Nothing really happened. I'm just annoyed. I hate that he just is so sexy and attracts so many girls and he just is loving it right now. I think he finally realized HOW good looking he is because he often forgets. I just want to punch him in the face. Or slap him and tell him to figure it the fuck out because it's not sweet that he's banging a bunch of sluts. UGH. I sometimes wish I could be one of those girls. You know? The ones that can just have sex like a guy and it doesn't mean anything to them. They play the boy before the boy plays them. It's so frustrating for me because I am just not like that. And everybody is just like hook up with someone, date someone, be with someone else. It'll help you move on.
I know that it won't. Like all that will do is make me feel like a slut. I won't feel better or over him or any of it. I will feel like I betrayed him. How do I get over this stupid bullshit feeling. How do I completely let go.
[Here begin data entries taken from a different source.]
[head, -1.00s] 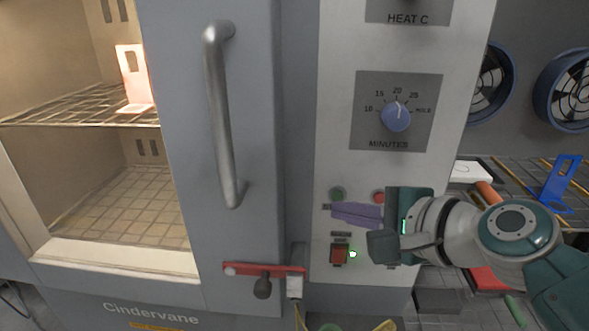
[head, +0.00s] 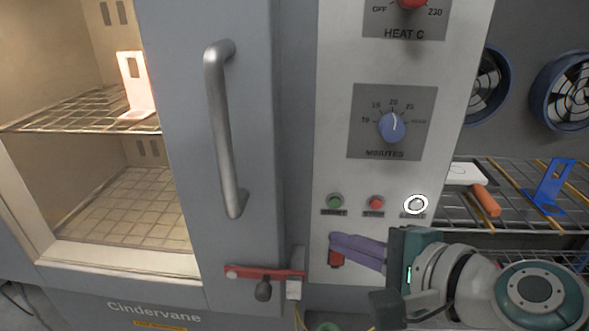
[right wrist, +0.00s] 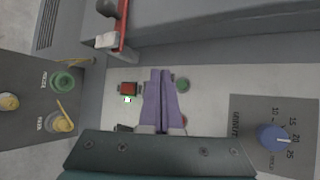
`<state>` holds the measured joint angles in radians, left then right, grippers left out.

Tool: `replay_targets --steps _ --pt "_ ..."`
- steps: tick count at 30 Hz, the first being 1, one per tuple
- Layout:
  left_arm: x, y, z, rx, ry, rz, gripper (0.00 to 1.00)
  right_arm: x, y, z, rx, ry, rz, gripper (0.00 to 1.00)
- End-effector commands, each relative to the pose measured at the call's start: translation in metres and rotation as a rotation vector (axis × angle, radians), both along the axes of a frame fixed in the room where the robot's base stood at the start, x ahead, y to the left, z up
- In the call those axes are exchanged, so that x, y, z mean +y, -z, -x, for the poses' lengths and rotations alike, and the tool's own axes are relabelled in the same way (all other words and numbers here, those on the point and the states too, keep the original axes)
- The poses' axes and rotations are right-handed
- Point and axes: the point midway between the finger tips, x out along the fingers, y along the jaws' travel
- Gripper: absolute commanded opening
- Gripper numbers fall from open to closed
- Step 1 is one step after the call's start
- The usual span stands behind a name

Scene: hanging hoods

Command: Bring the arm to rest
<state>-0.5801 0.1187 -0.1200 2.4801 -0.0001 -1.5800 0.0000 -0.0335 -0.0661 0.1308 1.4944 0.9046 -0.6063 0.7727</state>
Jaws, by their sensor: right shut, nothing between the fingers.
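My right gripper (head: 338,245) has purple fingers and comes in from the lower right in the head view. Its fingers are shut and empty, in front of the lower control panel. In the right wrist view the closed fingers (right wrist: 162,95) lie between the red rocker switch (right wrist: 128,88) and the green button (right wrist: 182,85). The head view shows the switch (head: 335,260) partly hidden behind the fingers. I cannot tell whether the fingertips touch the panel. My left gripper is not in view.
The oven door with its handle (head: 222,130) stands left of the panel, with a red latch (head: 262,272) low down. The blue minutes dial (head: 392,127) is above the buttons. A wire rack (head: 510,215) holds a blue bracket (head: 551,187) at right. A pale bracket (head: 135,85) stands inside the lit oven.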

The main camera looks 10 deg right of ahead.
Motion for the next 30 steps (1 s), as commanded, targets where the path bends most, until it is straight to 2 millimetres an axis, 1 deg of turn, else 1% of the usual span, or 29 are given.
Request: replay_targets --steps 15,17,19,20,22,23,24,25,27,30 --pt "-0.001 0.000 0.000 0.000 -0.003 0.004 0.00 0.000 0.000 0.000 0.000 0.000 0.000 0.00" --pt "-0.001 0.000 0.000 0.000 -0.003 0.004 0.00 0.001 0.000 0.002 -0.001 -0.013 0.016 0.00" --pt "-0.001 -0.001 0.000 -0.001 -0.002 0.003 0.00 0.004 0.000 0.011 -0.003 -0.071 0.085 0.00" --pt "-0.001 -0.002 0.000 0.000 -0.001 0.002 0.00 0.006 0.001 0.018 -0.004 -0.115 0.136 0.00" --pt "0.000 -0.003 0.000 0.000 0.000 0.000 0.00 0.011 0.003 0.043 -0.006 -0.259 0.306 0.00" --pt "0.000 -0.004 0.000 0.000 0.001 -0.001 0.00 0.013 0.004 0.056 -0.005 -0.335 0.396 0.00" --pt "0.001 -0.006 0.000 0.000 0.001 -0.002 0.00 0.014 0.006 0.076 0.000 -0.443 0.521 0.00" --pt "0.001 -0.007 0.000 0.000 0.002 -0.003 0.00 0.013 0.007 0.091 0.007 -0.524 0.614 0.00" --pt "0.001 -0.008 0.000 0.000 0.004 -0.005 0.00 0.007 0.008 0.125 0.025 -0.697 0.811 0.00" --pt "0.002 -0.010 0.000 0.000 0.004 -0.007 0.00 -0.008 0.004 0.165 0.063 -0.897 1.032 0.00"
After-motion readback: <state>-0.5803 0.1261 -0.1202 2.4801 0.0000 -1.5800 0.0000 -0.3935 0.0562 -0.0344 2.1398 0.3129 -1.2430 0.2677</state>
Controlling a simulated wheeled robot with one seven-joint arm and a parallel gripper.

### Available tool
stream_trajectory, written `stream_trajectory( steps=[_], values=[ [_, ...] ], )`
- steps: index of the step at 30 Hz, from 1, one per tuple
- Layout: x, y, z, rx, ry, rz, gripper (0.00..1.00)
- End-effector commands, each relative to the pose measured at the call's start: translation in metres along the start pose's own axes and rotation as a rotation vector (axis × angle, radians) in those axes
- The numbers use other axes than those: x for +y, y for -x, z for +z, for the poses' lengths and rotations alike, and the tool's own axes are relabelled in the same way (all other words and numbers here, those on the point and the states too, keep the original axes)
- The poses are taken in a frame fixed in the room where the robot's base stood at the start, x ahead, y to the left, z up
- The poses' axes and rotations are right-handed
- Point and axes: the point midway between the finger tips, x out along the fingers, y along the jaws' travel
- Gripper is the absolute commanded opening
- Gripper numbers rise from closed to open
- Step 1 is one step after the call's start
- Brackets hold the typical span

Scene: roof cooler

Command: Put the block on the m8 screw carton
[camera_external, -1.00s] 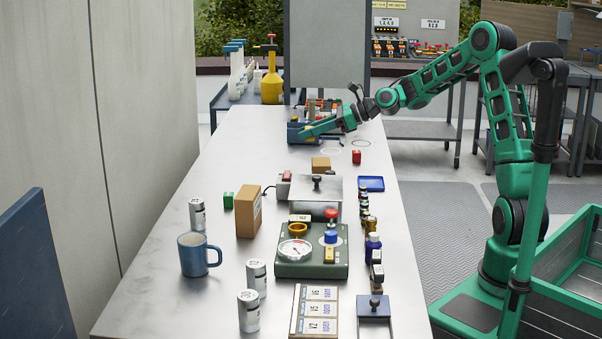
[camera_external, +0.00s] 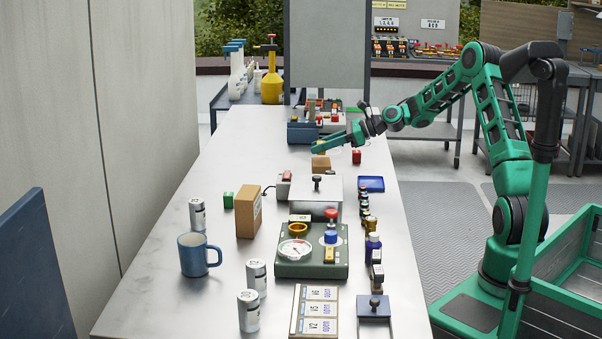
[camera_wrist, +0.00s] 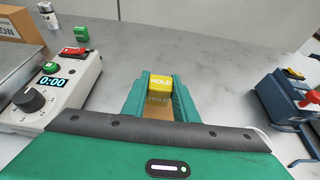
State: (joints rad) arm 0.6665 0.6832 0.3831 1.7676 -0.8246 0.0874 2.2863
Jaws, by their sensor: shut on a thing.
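A yellow block marked HOLD (camera_wrist: 161,83) is between the fingertips of my gripper (camera_wrist: 160,88) in the wrist view. The gripper is shut on it. In the external view my gripper (camera_external: 316,148) is over the small brown carton (camera_external: 320,164), toward the far part of the table. A brown surface, likely this carton, shows between the fingers below the block in the wrist view (camera_wrist: 157,113). I cannot read a label on it, nor tell whether the block touches it.
A larger brown box (camera_external: 248,212) and a green block (camera_external: 228,200) stand at left. A metal-topped device (camera_external: 318,193) is just in front of the carton. A red block (camera_external: 357,156) is to the right. A blue-grey unit (camera_external: 300,132) is behind. Open table lies left of the carton.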

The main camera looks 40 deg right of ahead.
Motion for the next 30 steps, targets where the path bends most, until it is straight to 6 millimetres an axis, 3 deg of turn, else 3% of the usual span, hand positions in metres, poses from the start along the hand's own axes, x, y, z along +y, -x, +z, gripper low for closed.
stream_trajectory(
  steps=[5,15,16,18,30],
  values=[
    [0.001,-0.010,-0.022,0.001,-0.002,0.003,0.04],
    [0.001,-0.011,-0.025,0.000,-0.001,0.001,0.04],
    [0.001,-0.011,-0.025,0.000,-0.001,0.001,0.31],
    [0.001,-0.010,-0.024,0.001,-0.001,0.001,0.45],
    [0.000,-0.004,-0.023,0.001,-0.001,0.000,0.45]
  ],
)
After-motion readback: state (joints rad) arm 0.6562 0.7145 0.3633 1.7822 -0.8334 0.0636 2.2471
How do I let go enough to stop caring for a year or two.

that is all.

I fucking hate boys.

Wednesday, August 10, 2011

relationships suck.

I know how stupid it is. I know. And every 'I told you so' light and buzzer is going off in my head right now. I'm not like upset that I haven't talked to number 12 in a few days (sunday night) but I'm a bit sad. Or not sad really. I guess I just enjoy talking to him. And I kind of forgot how much I actually enjoy our every day conversations. He made a comment about talking to someone who can hold a real conversation... and I guess that's just it. I miss us being able to just talk all the time and never run out of things to talk about or awkward-ness. You know?
I keep hoping he'll text me because I just want to chat. And I know in my heart that he has to initiate this so that I don't let him too close.

Monday, August 8, 2011

emotions running high.

I'm so lame haha. I was watching the craig morgan 'this ain't nothin'' video and I started crying.

Sunday, August 7, 2011

tell me why.

It's silly but simply talking to the kid puts me in a better mood with a smile on my face. I hate that he has that much influence on my happiness. But I guess that's love.
I'm sitting here studying before family dinner and the gym just talking to him and it's so silly but I haven't had this genuine of a smile in a long time.
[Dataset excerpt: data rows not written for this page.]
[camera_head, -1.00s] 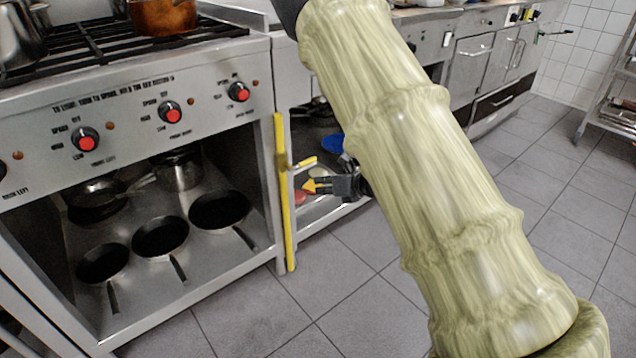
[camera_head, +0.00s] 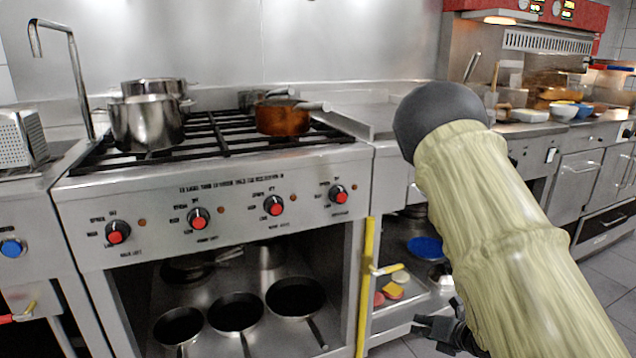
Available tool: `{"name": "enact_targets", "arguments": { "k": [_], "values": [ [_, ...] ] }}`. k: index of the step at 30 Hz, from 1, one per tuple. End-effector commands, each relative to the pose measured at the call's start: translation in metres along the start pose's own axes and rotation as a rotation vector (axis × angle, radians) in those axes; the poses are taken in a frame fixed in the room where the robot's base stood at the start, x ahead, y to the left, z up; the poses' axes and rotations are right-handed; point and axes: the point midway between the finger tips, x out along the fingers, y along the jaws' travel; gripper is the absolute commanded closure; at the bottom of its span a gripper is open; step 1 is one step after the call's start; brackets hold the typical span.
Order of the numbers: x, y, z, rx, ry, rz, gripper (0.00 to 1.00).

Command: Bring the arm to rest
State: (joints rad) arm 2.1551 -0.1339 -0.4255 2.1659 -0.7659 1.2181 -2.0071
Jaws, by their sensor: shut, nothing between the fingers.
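My arm, in a pale green-yellow ribbed cover with a dark rounded joint, fills the right side of the view. My gripper (camera_head: 424,328) is small and dark at the lower middle right. It looks shut, with nothing held, and the arm partly hides it. It is in front of the open shelf bay beside the stove, below and to the right of a yellow handle (camera_head: 388,269).
The stove (camera_head: 215,210) carries a steel pot (camera_head: 146,122) and a copper pan (camera_head: 282,117). Several dark pans lie beneath. A yellow upright edge (camera_head: 367,280) borders the shelf, which holds a blue bowl (camera_head: 425,248) and sponges (camera_head: 392,291). Floor (camera_head: 392,350) shows low down.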

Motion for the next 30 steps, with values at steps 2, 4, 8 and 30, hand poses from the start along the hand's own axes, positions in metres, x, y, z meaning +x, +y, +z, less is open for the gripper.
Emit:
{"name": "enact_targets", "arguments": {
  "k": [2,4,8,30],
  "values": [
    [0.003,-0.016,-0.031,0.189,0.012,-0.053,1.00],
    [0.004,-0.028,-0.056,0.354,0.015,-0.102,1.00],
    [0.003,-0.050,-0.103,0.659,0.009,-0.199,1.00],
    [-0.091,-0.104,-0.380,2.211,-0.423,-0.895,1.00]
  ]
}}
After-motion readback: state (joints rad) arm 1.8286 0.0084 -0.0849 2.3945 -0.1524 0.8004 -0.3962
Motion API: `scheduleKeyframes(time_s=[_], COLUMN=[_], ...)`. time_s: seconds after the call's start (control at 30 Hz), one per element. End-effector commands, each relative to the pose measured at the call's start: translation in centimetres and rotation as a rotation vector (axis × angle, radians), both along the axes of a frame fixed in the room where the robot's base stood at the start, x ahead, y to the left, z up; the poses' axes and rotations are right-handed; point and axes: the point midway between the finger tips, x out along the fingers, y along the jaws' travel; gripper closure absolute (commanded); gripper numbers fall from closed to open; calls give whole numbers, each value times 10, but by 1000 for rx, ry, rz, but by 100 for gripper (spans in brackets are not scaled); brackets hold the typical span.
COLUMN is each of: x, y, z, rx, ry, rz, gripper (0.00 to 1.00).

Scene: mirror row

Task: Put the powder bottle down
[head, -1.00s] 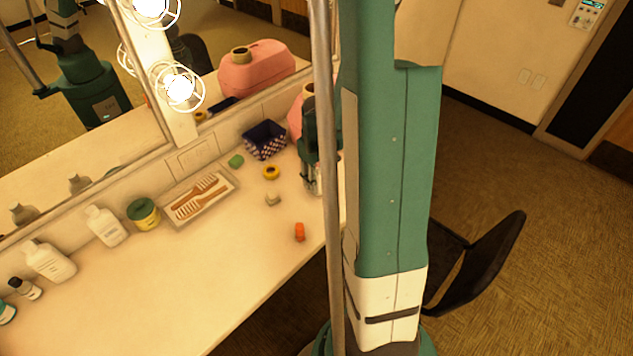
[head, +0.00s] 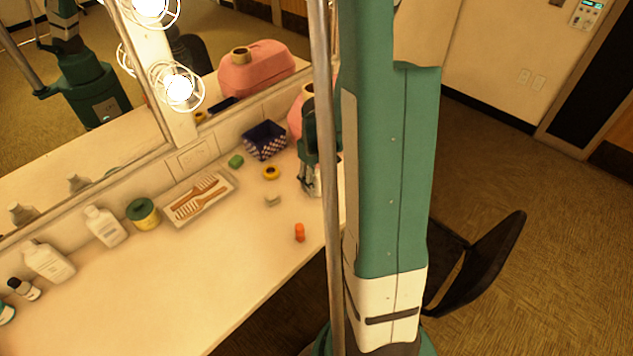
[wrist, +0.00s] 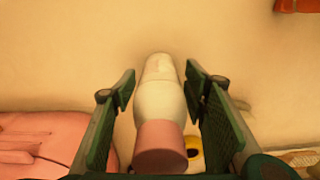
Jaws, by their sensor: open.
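The powder bottle (wrist: 158,100), pale with a pink cap, shows in the middle of the wrist view. Its cap end is nearest the camera and its far end meets the pale counter, so it appears to stand there. My gripper (wrist: 160,84) is open around it, with a finger on each side and gaps between the fingers and the bottle. In the head view my gripper (head: 309,178) is low over the right part of the counter (head: 190,285), partly behind a pole and my arm. The bottle is hard to make out there.
Near my gripper are a pink case (head: 296,120), a dark patterned box (head: 265,141), a yellow ring (head: 271,172), a small pale block (head: 272,200) and an orange piece (head: 299,232). A comb tray (head: 228,187) lies left. The counter's front middle is clear.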

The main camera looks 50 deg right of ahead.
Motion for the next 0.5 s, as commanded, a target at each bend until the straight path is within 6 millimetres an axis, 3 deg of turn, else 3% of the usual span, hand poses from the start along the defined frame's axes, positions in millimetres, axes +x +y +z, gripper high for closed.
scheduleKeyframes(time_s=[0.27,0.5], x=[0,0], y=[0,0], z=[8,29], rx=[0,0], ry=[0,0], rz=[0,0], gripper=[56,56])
itunes shuffle gets me everytime.

when you find yourself in some far off place and it causes you to rethink some things, you start to sense that slowly you're becoming someone else,
and then you find yourself.
well you go through life so sure of where you're headed and you wind up lost and it's the best thing that could've happened. 'cause sometimes when you lose your way, it's really just as well because
you find yourself.

I just wanna be mad for awhile.

He text me again.

Friday, August 5, 2011

life is not tried, it is merely survived if you're standing outside the fire.

I'd love to stand outside the fire. Too bad he already has a large tank of gasoline attached to my heart and the line and lighter in hand.

standing outside the fire.

Annoyed. I think that's the best word to describe this. Number twelve text me this morning. And I was just kind of like what the fuck. And I answered him a few hours later and then he answered me right away and I waited another few hours and answered. I am trying to keep him at arms length. Further than that; being arms length is much too close for that boy. I guess I just don't understand. Like at first I wanted to be like since when the fuck do you care how I am or what's new in my life. Like I'm just so pissed off that he has the nerve to ask me the questions he has today after the last few months. It's not okay to treat me like this. Then I realized that not answering him or losing it on him will do no good.
And I'm better than that. If he wants to be a dick that's fine. But I'm better than that. I don't need to be a bitch back because that's not who I am. Yes, I'm hurting but if I treat him how he's treating me then I'm no better than him. And hurting him would not make me feel better and it will not make our situation better.
KB (my roommate) told me to just tell him how wonderful my life is without him. He said that would piss him off more than anything. It would be worse than ignoring him or being a bitch to tell him how wonderful my life is without him even though I don't feel that way.
I guess I'm just trying to understand why now. Why whenever I start to feel back on my feet again does he come back? How does he know that I'm finally doing okay again? I have been praying for this every single day and now I can't figure out why I wanted that. I mean, I love him and at some point in my life, yes I honestly believe we will end up together. But if this is just another attempt to get close to me to destroy my heart again, I don't want it because I am so tired of being broken. I am tired of everything being on his terms.
I just want to be happy again. Content.

the same one.

I'm just sitting here in the tears pouring down my cheeks for a silly boy.
again.

Thursday, August 4, 2011

love sucks.

I went to Crazy, Stupid Love last night and that movie is so hard to watch. It was much funnier than I expected which was refreshing. Every time I'd start to cry, more because of things with number twelve than it actually being sad some one (likely Ryan Gosling who is an absolute babe by the way) would say something and the whole theatre would burst out laughing.
It was just hard to watchh because they reiterated the concept of a soulmate, believing in that kind of love and how you never give up on someone you love that much even if you met at fifteen and there's been some pretty huge mistakes made. I don't know it just kind of reminded me that I promised myself I wouldn't ever give up because I do love number twelve and I will always love him from the bottom of my heart.

Monday, August 1, 2011

in a box beneath my bed is a letter that you never read.

It's been a long weekend. Not in terms of 4 days in terms of long, draining, busy. Work has been excruciating. I'm exhausted. And yet somehow my body has enough energy to be sad. Even after I went for a drive with dragon today and then went to the gym for two hours to relieve all my stress. I suppose it's time I finally write the letter to number twelve that has been sitting inside my head and my heart for three and a half weeks now. Wish me luck.

wish I would press rewind and rewrite every line to the story of me and you.

Don't you know I've tried and I've tried to get you off my mind but it don't get no better as each day goes by. And I'm lost and confused I've got nothing to lose. Hope to hear from you soon,
P.S. I'm still not over you.

I'd rather build sandcastles.

I've got this picture in my head
of where I ought to be and when.
But it's just like the good advice that John gave when he said,
"Life it happens while we're busy making plans".